Thank you very much, Mr. Chair.
Ms. MacNeil, I appreciated your intervention.
To put things in perspective, I come from Saguenay-Lac-Saint-Jean, one of Quebec's major forest regions, where the Resolute Forest Products plant had to cease operations. By the way, I would like to point out that part of my election campaign was about the forestry industry, as may be evident later.
You said the forestry sector was at a crossroads, and that struck me. If my wife were to tell me that we are at a crossroads, I would be a little afraid, because that would mean that I would have to act fairly quickly.
I don't know if you'll agree with me, but it seems to me that for the last 20 years the government has failed to act on this. There are two major fronts in the forestry industry.
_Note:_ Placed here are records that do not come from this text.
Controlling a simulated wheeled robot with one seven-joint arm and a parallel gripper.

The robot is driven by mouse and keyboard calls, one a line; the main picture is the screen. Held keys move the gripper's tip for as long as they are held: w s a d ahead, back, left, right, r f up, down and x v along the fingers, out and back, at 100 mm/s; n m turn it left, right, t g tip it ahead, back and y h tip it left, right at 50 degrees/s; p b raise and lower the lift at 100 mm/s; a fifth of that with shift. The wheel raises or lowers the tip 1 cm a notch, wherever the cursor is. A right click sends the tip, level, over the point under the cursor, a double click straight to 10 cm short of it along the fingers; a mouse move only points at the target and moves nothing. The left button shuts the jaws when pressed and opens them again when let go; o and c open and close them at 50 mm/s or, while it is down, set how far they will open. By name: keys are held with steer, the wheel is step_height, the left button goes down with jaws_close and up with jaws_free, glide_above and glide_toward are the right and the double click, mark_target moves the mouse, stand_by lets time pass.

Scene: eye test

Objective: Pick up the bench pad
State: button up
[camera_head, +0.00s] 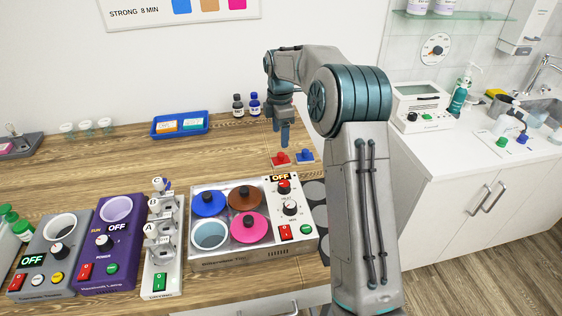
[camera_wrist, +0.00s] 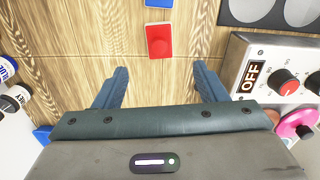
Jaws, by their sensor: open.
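I cannot tell for sure which thing is the bench pad. My gripper (camera_head: 285,140) points down above the bench near the red piece. In the wrist view my gripper (camera_wrist: 159,75) is open, with nothing between its fingers.
A white heater box (camera_head: 252,248) with coloured lids stands in front, close on the right in the wrist view (camera_wrist: 240,62). A dark plate with round spots (camera_head: 316,192) is partly behind my arm. Bare wood (camera_head: 225,150) lies left.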

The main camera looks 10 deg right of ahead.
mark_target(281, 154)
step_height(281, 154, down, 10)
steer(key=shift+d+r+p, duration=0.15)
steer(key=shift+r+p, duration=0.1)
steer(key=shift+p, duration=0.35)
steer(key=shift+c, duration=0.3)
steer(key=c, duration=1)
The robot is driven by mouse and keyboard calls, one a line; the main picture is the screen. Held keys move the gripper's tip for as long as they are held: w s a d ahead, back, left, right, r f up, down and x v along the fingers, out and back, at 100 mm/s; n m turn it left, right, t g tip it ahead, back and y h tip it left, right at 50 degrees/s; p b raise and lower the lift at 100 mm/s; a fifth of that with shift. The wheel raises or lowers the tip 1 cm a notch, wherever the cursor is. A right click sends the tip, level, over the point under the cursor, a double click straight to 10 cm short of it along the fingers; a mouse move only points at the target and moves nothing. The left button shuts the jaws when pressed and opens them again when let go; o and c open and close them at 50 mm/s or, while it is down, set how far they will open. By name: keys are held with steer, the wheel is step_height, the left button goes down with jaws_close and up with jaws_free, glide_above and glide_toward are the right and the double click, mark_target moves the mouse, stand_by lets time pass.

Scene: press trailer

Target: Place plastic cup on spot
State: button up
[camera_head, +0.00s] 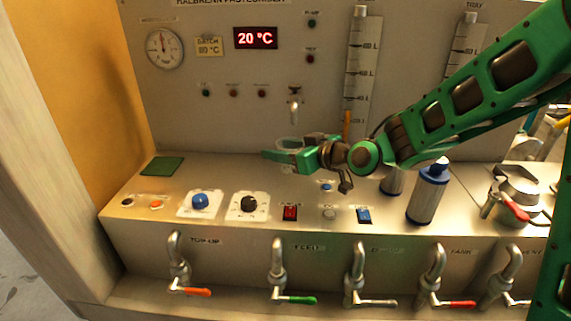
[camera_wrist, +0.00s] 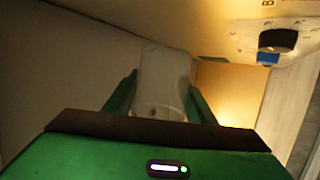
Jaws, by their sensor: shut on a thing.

First, there are the trade battles that have not been fought by the federal government in recent years. The other major front is research and development.
I've been hearing about celluloid pulp for 15 years. I am told that it is better than sliced bread and that it will eventually replace many components of paint and plastic. But there has never been any significant financial support from the federal government for this industry. I do not know if you will agree with me.
I kept that image in mind during my election campaign. As I was digging, I found that from the early 1970s to the early 2000s there was a collective investment of $70 billion because the technology to make the oil sands profitable did not exist. Yet it was made profitable. I do not want to rub salt in the wound, but Quebec gained nothing from this.
Now, there's a climate crisis we are going to have to face. Several specialists on the issue tell us that the forestry sector is probably one of the best placed.
That was a long preamble and I apologize. So here's my question.
For the past 20 years, federal government support for research and development has fallen short of expectations. Do you agree with me on that? That first question was a long one, forgive me.